If they feed you the line that they've "recently exited some investments", bingo, they've dug a hole for themselves!

Insist on proof that they recently exited investments. They will go all coy, they'll will try to duck and dive, but you must not be swayed. It would be reasonable for you to take a stand: "I need you to prove credibility. You state that you recently exited some investments. Provide proof."

They will use excuses that they are under NDAs and can't disclose that information, or they'll come up with some other excuses.

Do not buy any of it. If they are not willing to share the data with you, suggest they share it with your accountant or lawyer, under an NDA, and your accountant/lawyer can confirm to you whether he's satisfied with that proof.

If it turns out that they won't do that either, it's highly likely that they didn't exit any investments, that they're full of bull manure. Dump them! The earlier you dump a £1 Charlie, the better.

The problem that most vendors have, and this leaves them highly vulnerable to scams, is that they are too reluctant to drop buyers, even when the buyer has demonstrated that he's a liar and/or that he lacks the credibility to complete the deal.

You can also check their companies at Companies House. How long have their businesses existed? Have they filed many years' worth of accounts and do their balance sheets show millions in the bottom line? £1 Charlies tend to have brand new businesses with no history of filing accounts.

Remember, any fool can set up a new company with a fancy name like Westminister Investments & Private Equity Ltd. Many £1 Charlies do just this to give the impression they are serious players. Don't be fooled.

One other check you can do: Visit the person's profile on LinkedIn and go through their past posts, and likes, over the last year or so.

Spend at least an hour or two on this.

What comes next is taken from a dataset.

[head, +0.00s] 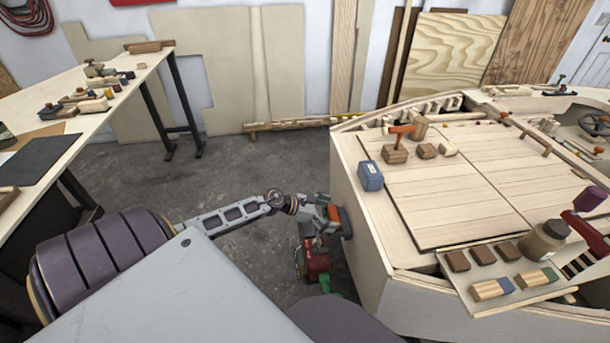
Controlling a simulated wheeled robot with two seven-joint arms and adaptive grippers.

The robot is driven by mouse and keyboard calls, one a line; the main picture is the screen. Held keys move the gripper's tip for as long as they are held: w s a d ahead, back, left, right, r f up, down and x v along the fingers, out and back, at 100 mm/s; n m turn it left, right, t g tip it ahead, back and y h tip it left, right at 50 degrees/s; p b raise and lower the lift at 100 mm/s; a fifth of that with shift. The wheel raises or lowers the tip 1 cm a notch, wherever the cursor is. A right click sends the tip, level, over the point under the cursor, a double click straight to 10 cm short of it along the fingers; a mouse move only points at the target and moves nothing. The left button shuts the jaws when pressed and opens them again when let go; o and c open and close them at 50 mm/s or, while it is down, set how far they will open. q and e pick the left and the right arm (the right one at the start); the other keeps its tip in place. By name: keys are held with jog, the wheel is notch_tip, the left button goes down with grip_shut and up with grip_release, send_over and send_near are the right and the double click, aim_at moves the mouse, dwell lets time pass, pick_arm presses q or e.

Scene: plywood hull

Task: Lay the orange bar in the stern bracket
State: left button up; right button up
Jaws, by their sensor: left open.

Have they liked or commented on posts from the If so, they probably attended one of those courses.


Normally, when a buyer first approaches a seller, or the business broker handling the sale of the seller's business, the buyer has to sign an NDA, a confidentiality agreement, before he's given details of the business.

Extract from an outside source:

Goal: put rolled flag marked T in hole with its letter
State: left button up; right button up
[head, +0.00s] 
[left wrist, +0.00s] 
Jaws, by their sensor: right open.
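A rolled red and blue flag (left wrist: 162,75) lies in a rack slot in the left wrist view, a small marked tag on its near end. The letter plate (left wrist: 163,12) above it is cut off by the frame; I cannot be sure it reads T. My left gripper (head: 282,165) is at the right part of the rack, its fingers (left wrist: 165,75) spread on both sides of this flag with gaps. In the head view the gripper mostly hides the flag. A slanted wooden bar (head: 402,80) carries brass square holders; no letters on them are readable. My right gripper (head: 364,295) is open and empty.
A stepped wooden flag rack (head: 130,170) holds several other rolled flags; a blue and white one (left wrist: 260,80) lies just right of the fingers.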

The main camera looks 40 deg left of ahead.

Business brokers have standard NDAs they send out, but if you're selling your business yourself you may not have an NDA template to hand.

In his podcast #7, TDA advise wannabe buyers: "What you need to do is - you need to initiate the Non Disclosure Agreement....This shows you know what you're talking about, you are going to treat the whole thing professionally and that you know more than they do, which is a powerful psychological position to put yourself into".

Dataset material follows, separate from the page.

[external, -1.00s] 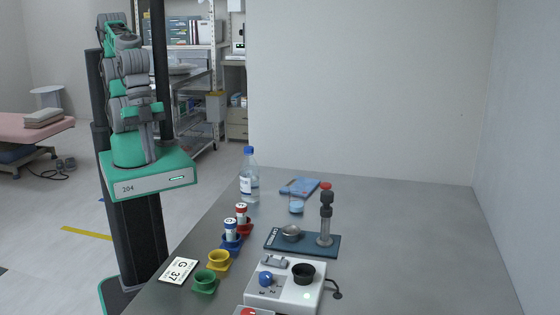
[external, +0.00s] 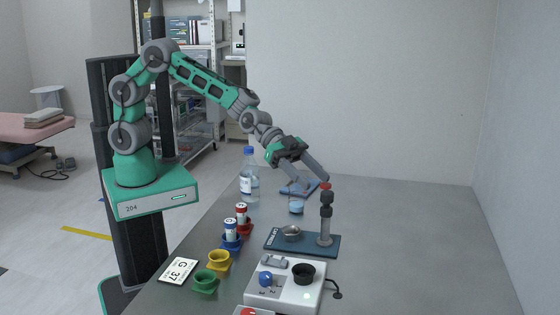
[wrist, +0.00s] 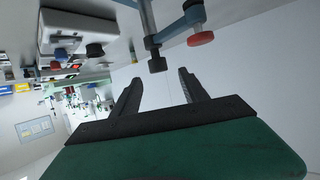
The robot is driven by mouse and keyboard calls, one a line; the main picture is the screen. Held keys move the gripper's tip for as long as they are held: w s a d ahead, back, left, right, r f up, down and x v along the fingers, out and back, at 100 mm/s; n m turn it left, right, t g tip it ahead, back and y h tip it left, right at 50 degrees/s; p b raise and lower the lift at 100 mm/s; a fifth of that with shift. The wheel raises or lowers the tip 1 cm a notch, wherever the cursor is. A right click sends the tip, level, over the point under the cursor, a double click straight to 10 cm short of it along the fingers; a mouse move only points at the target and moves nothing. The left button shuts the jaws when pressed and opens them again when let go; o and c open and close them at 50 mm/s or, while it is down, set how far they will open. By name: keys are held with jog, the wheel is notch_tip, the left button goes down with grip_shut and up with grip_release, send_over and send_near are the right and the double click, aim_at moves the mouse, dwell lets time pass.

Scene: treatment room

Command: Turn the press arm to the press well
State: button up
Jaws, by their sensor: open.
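The press stands on a dark blue base plate (external: 272,247) on the table. My gripper (external: 318,178) is open and empty, just above and behind the knob. In the wrist view my gripper (wrist: 159,75) has its fingers apart, with the red knob (wrist: 201,38) beyond them to the upper right; contact does not show.
A white device (external: 285,288) with a black cup and blue knob stands in front of the press. Coloured holders (external: 218,260), some with tubes, stand to the left. The table's right side is clear.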

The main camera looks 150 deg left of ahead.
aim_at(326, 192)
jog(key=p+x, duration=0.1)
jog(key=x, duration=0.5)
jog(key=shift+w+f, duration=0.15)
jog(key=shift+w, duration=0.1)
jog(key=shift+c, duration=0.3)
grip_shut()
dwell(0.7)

So they want to get into a powerful psychological position over you and by having an NDA to hand, and sending it over, they hope you'll get the impression that they are seasoned players who know what they're doing (this will come in handy for them later when they "teach" you how businesses are valued - you're more likely to take their advice, they are experienced, after all).

The podcast goes on to describe an occasion where the speaker sent the wrong NDA back to an accountant handling his client's business sale. He says, "By accident, last year I sent the wrong NDA back to an accountancy firm and he called me back to say ...'it's for a different project' and I said, 'I've got so many going on at the moment'."

Fair enough, if you do have many target businesses you're considering, it could be an honest mistake where you send the NDA for Business A to Business B's accountant.

But he goes on to say, "It was an accident but I thought, you know what 'that's an accident worth repeating'.'".

That was followed by lots of laughter in the audience. And there were, no doubt, some in the audience actively scribbling this idea down.

The message I think he was trying to convey: It might work to your advantage if, as a buyer, you give the impression that you're working on many deals, even if that's not remotely true.  

"It's an accident worth repeating" because, in their words, "no (seller) should think they're the only deal in town".

They also advise practising in front of a mirror what you're going to tell the vendor. "The key to all of this is self-confidence," they say.

I'm sure it works with some sellers. Stand before them with enough confidence and talk about having exited some big investments and they may fall for that line if you're confident enough.

Back to "the accident". How can you deal with a buyer "accidentally" sending you the wrong NDA back?


Tell him you won't deal with him right now as he seems too busy at the moment. Tell him you want someone focused on the deal, not someone juggling half a dozen other deals where no one deal is of any significant importance to him.

Take control!

It's a gamble you're taking. But the chances are that he's not got a single other deal! It's not easy for investors to find good target business. There's a ton of junk out there but very, very few good business opportunities. So he's probably bluffing!

He will come back to you and, when he does, you're in the driving seat. It means that he now isn't working on any other deals. You're the only game in town for him! You know it, he knows it.

But you don't need to disclose whether or not he's the only buyer with whom you are speaking. You've now got the advantage.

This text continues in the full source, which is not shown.